Bei der Begegnung mit unserer rund 20-köpfigen Delegation in der Deutschen Botschaft in Tel Aviv unterstrich Botschafter Dr. Clemens von Goetze, wie gut die Beziehungen zwischen Israel und Deutschland sind. Dies schlage sich in intensiven Handelsbeziehungen, kulturellen Begegnungen und einem regen Wissenschaftsaustausch nieder.

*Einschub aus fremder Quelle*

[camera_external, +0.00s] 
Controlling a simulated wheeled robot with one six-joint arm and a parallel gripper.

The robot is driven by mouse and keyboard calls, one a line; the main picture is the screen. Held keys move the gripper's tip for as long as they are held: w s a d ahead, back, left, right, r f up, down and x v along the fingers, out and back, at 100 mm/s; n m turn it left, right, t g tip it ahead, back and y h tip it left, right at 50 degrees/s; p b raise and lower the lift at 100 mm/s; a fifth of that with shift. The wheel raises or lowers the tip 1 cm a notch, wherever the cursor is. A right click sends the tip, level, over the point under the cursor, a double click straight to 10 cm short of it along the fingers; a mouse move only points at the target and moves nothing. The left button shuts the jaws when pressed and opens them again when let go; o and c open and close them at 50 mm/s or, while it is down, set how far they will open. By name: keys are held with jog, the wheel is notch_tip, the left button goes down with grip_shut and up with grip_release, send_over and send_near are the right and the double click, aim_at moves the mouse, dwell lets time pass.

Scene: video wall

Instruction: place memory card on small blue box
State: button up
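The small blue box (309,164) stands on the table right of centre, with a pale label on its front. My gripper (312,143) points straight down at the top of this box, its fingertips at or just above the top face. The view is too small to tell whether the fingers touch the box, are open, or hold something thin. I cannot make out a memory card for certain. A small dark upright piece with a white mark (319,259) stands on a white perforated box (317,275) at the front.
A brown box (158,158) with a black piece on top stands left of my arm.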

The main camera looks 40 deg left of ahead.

Die Vielfalt des Judentums in Israel

Durch zahlreiche Begegnungen mit jüdischen GesprächspartnerInnen, die in der Wissenschaft und in der Praxis des interreligiösen Dialogs engagiert sind, konnten wir unsere Kontakte im Land intensivieren und neue Gesprächsfäden für unsere Arbeit knüpfen. Dabei zeigte sich wieder einmal eindrücklich, wie vielfältig Judentum in Israel gelebt wird. Dass dabei auch gestritten wird, wer welche Autorität hat, unterstrich Rabbi Daniel Freelander, der uns in das Zentrum der Weltunion für das Progressive Judentum in Israel eingeladen hatte. Praktisch deutlich wurde das am Beispiel der israelischen Frauenrechtsorganisation "Women of the Wall", die seit fast 30 Jahren dafür kämpft, dass Frauen an der Westmauer beten, öffentlich aus der Tora lesen und Tallit tragen dürfen.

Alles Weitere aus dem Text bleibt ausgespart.